Problem description
Within the records that follow, restate exactly the lines from the line with "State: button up" down to the line with "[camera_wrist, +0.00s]", including both. Omit the pictures.

** BEGIN The input **

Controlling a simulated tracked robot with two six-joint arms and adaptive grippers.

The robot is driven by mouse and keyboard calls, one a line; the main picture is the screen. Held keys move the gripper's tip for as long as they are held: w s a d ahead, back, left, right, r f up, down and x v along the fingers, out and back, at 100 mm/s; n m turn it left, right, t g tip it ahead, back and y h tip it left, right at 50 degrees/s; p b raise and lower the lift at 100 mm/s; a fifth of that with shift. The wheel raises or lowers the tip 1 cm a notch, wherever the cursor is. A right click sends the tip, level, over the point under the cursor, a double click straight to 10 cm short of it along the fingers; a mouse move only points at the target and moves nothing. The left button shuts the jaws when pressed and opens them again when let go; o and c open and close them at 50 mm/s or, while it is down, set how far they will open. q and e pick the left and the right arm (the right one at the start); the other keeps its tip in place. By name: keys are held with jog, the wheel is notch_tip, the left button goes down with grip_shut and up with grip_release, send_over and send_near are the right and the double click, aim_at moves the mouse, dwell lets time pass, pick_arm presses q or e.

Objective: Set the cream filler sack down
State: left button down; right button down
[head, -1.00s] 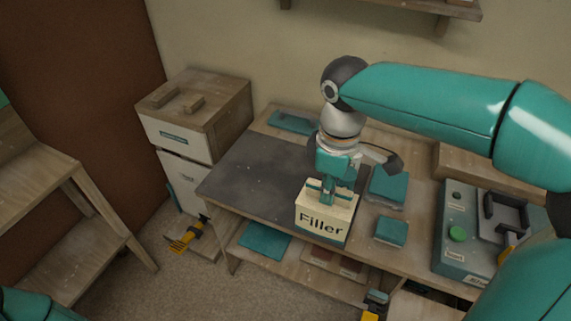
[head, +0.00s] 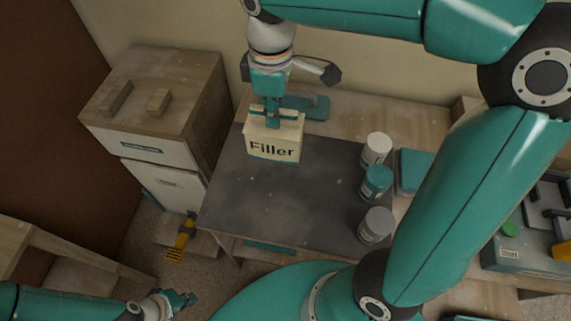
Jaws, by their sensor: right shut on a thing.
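The cream filler sack (head: 273,143), lettered "Filler", is upright at the back left of the dark mat (head: 290,205) on the workbench. My right gripper (head: 273,117) is shut on its top from above. I cannot tell whether the sack's base touches the mat or hangs just over it. My left gripper (head: 182,301) is low at the bottom left, away from the bench and apart from the sack. Its fingers are small and I cannot tell whether they are open.
Three tubs, white (head: 376,149), teal (head: 376,183) and grey (head: 375,225), stand along the mat's right edge. A wooden-topped cabinet (head: 160,100) stands left of the bench. A teal block (head: 308,107) lies behind the sack. The mat's middle is clear.

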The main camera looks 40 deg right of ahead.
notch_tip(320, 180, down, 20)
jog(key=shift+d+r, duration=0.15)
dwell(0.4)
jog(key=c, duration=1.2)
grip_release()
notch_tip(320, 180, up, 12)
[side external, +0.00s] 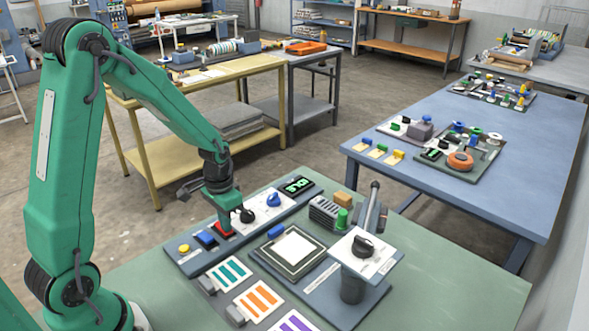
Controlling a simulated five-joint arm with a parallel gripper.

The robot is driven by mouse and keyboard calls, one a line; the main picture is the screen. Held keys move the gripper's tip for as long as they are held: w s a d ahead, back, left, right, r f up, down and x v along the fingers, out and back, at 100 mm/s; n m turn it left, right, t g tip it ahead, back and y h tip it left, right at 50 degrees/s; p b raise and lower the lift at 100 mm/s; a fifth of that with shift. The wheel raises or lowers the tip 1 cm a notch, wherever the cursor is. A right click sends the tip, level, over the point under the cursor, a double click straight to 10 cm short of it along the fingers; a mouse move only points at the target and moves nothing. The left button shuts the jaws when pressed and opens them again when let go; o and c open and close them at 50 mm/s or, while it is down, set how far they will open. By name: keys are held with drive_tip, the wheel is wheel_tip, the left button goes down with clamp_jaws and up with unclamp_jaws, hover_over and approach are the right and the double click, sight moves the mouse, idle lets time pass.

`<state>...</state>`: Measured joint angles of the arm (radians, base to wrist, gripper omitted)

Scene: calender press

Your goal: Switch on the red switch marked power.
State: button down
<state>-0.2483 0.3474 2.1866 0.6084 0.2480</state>
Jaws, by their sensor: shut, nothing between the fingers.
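The red switch (224,231) sits on the grey control panel (192,263), between a blue rocker and a black knob. Only its lower part shows, as my gripper hides the rest. My gripper (224,220) is shut and empty, pointing down at the red switch. Its tips are at or just above the switch; I cannot tell if they touch it. The power marking and the switch's position are too small or hidden to read.
A raised black dial (363,246) and a white square plate (292,248) stand to the right.

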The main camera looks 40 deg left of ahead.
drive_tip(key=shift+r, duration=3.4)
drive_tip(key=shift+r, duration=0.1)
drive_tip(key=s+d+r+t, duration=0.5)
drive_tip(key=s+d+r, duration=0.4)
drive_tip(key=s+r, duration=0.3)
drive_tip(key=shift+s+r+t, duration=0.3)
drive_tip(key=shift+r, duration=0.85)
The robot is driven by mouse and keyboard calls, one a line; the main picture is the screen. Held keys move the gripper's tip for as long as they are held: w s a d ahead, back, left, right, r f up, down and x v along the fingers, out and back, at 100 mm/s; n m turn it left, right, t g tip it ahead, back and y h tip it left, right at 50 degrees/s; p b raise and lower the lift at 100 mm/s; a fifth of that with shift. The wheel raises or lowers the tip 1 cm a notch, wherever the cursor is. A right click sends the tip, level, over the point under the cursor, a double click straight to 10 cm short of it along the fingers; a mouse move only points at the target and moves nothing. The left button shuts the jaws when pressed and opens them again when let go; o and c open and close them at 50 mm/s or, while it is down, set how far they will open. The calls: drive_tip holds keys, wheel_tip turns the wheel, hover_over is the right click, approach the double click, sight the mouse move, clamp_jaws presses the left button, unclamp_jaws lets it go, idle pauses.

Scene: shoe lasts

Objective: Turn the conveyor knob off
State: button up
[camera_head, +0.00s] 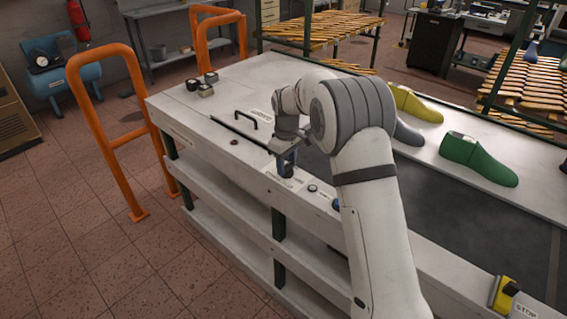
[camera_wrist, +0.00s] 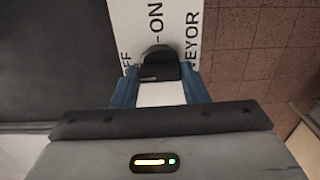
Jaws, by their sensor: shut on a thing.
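The black conveyor knob (camera_wrist: 160,64) sits between the blue fingertips of my gripper (camera_wrist: 160,76) in the wrist view. My gripper is shut on it. The knob stands on a white label (camera_wrist: 130,22) with the words ON and part of OFF and CONVEYOR showing. The knob's pointing direction is hard to tell. In the head view my gripper (camera_head: 287,170) points down at the near edge strip of the conveyor table (camera_head: 225,95), and it hides the knob there.
Along the same strip are a small round button (camera_head: 312,188) and a yellow stop box (camera_head: 503,293). A black bar handle (camera_head: 248,121) is left of my gripper. A green shoe last (camera_head: 478,160) and a yellow one (camera_head: 415,103) stand beyond my arm. Orange rails (camera_head: 108,130) stand at left.

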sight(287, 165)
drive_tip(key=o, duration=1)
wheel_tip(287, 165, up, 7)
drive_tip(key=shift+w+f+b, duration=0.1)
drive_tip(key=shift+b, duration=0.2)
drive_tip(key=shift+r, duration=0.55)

** END The input **

In response
State: button up
[camera_head, +0.00s] 
[camera_wrist, +0.00s] 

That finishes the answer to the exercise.